I can't say I was overcome emotionally by the production but I was engaged by the performers and the production.  I am guilty of over-intellectualizing my reactions and this production fed into my weakness.  I enjoyed unfolding the origami layers of the production even if I wasn't moved by the marital travails.  I also loved the sonic layering so that time is compressed and we, as the audience, seem to be bouncing around someone's memories, out of order, full of anger, frustration, sadness, and resentment.  But there are no answers.  No clarity really.  Life and relationships are messy. 

I could have done without the last two scenes which left me a bit puzzled.  The tone and narrative shift for those scenes was jarring.  There was an "interpretive dance" sequence to the Windmills of Your Mind and I started to wonder if van Hove was intentionally being obtuse and literal with the music choices (He had already used 50 Ways to Leave Your Lover and Bridge Over Troubled Waters in obvious ways already)--was he trying to say we were spinning in the windmills of the mind of the characters?  Because I already thought we were (well I would not have used that phrase) and the goofy dance sequence did nothing more to emphasize that.  For a production that otherwise felt carefully structured, I was not sure why opted to use overtly sentimental music in such a literal manner.  And the music came and went in other scenes so I did not sense an overall cohesion  or a pattern to his deliberate use of it. 

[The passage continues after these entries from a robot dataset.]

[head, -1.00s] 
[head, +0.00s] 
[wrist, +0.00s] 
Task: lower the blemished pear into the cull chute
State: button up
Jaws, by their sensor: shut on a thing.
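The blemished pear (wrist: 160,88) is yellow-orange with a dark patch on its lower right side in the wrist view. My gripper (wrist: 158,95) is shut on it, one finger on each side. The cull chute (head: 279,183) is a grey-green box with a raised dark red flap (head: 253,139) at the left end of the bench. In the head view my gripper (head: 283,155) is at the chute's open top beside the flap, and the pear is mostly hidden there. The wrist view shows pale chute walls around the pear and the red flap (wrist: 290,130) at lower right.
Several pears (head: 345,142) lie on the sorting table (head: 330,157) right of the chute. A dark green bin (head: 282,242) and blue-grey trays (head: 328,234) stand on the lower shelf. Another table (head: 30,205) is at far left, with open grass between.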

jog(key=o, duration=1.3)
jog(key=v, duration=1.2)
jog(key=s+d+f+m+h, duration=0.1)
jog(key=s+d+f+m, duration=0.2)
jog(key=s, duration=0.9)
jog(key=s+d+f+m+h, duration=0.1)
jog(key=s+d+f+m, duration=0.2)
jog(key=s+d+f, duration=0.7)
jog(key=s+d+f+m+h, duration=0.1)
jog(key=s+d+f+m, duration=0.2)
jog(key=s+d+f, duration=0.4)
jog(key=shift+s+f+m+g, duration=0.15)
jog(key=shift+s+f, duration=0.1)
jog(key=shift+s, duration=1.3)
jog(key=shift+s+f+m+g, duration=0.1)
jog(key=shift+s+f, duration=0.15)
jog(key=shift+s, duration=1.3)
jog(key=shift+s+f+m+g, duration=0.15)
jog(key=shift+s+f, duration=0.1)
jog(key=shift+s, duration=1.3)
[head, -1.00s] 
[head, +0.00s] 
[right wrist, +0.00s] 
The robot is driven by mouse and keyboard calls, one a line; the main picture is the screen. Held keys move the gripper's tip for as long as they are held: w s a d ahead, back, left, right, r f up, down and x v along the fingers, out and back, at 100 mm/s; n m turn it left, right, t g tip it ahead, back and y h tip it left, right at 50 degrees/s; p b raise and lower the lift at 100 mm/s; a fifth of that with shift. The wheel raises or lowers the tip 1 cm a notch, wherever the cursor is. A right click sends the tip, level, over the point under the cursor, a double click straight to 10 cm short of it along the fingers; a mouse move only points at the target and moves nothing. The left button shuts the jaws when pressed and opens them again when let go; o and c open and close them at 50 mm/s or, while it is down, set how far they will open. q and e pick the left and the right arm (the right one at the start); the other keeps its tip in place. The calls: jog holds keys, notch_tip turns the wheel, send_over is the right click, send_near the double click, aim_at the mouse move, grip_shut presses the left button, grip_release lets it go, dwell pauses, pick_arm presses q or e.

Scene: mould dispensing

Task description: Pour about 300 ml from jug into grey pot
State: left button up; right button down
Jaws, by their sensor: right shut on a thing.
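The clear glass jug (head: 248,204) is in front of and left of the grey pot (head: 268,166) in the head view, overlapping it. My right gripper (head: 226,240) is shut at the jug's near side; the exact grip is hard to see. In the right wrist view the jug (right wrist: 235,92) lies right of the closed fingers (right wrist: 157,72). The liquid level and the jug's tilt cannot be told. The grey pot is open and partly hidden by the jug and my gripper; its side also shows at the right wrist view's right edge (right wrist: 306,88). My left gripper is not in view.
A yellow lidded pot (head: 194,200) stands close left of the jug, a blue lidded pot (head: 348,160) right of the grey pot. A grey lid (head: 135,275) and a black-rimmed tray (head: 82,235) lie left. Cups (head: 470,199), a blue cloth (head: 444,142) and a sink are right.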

I wished we could have gone out on the high note of the six-person "ballet" extravaganza.  The voice of Marianne as she delivers her "last"** line to Johan by the three actresses was one of my favorite moments.  It was as close to an emotional catharsis as I got.

* The audience was divided up when picking up their tickets so we were assigned which part of the story we would start with. The audience does not "choose their own adventure."
**It was the last line of the ensemble part of the piece.  If only it had been the last line of the play.

I received a complimentary ticket to the production.